Receiving shared intelligence

When Circle Sea ISAC publishes new intelligence from member organisations, MISP’s synchronisation pulls the events automatically. Angua receives a Graylog alert when a new high-confidence indicator arrives from an ISAC partner.

Configure the Graylog alert for incoming high-confidence MISP events by using the MISP ZeroMQ feed in Graylog (the same ZeroMQ publisher used for Suricata, but consumed by Graylog as well):

rule "alert-on-high-confidence-misp-indicator"
when
  has_field("misp_event_source") AND
  to_string($message.misp_event_source) != "Golem Trust" AND
  to_long($message.misp_attribute_decay_score) > 70
then
  route_to_stream("MISP Incoming High Confidence");
end

The “MISP Incoming High Confidence” stream has an alert condition that emails Angua when the message count exceeds zero within a 15-minute window. The email includes the event title, source organisation (anonymised if the ISAC has marked it as such), and attribute types.

Angua reviews incoming events weekly, correlating them against Golem Trust’s own logs. If an incoming indicator matches activity already seen in Golem Trust’s environment, she creates a Golem Trust event linking the two and considers whether a notification to the affected customer is required under the incident response policy.

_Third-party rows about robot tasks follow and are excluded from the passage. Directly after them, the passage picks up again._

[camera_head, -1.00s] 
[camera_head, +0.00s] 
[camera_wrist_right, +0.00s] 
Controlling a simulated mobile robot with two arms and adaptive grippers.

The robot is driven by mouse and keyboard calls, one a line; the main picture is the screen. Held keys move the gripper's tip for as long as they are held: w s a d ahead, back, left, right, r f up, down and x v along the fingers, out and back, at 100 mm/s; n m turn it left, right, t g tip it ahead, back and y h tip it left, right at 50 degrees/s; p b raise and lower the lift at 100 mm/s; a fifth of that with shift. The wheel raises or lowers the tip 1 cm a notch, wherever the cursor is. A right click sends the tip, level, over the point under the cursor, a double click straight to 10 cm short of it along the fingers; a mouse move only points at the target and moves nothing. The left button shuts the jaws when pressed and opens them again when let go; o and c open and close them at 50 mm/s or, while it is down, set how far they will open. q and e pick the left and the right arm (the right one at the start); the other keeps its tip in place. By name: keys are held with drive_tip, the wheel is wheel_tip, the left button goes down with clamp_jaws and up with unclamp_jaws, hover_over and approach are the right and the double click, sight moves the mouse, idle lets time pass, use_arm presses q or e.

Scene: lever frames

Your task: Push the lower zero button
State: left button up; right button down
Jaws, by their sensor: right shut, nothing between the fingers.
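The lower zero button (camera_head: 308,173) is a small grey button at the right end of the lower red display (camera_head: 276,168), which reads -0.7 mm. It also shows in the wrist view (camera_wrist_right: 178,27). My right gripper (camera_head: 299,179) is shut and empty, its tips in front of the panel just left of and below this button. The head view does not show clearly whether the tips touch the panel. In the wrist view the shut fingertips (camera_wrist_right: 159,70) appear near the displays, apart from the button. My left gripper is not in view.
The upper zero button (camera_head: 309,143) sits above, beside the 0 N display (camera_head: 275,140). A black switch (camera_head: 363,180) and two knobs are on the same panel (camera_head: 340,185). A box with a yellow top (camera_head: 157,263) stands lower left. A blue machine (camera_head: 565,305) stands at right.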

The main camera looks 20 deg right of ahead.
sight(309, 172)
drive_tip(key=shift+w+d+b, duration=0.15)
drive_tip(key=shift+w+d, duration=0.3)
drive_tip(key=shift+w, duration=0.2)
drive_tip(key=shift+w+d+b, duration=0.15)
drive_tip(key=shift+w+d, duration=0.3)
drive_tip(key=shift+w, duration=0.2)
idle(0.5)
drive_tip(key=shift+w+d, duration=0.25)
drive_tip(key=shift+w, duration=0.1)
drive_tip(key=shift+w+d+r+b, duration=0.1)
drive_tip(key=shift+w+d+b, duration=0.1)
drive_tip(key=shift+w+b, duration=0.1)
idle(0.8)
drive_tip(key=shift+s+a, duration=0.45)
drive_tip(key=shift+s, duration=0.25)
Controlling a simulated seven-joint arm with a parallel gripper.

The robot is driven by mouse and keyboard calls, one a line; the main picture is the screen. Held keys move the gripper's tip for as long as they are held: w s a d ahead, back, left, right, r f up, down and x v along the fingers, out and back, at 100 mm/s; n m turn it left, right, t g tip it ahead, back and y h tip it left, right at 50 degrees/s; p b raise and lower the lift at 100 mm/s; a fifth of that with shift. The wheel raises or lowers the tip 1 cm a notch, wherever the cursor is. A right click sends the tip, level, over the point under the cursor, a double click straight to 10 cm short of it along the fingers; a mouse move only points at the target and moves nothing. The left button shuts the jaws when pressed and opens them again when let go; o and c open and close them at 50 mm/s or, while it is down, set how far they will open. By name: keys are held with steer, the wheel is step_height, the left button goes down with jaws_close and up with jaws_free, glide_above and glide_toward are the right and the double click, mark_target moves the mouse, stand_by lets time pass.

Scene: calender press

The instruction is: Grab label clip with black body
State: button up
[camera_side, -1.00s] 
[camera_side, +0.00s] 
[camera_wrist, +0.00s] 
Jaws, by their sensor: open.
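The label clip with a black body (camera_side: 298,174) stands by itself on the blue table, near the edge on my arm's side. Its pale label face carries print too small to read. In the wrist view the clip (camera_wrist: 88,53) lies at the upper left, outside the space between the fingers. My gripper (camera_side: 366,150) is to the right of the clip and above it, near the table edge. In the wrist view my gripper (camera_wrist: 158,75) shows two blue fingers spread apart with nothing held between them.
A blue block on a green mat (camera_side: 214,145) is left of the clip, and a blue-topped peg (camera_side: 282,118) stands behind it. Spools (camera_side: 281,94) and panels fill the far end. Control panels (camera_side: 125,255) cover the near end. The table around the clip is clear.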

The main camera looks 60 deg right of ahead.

Handling TLP:AMBER intelligence from partners

TLP:AMBER indicators received from ISAC partners are used internally for Graylog enrichment and investigation context, but are not pushed to Suricata as IDS rules (which would make them visible in packet capture metadata) and are not included in the nftables blocklist (which might be inferred from connection resets). They are used only by analysts with direct access to MISP.

If a TLP:AMBER indicator from a partner is later confirmed as a threat to Golem Trust, Angua may request the originating organisation’s permission to downgrade the TLP to GREEN, allowing it to be shared more widely. This request goes through the Circle Sea ISAC coordination team, not directly to the originating organisation.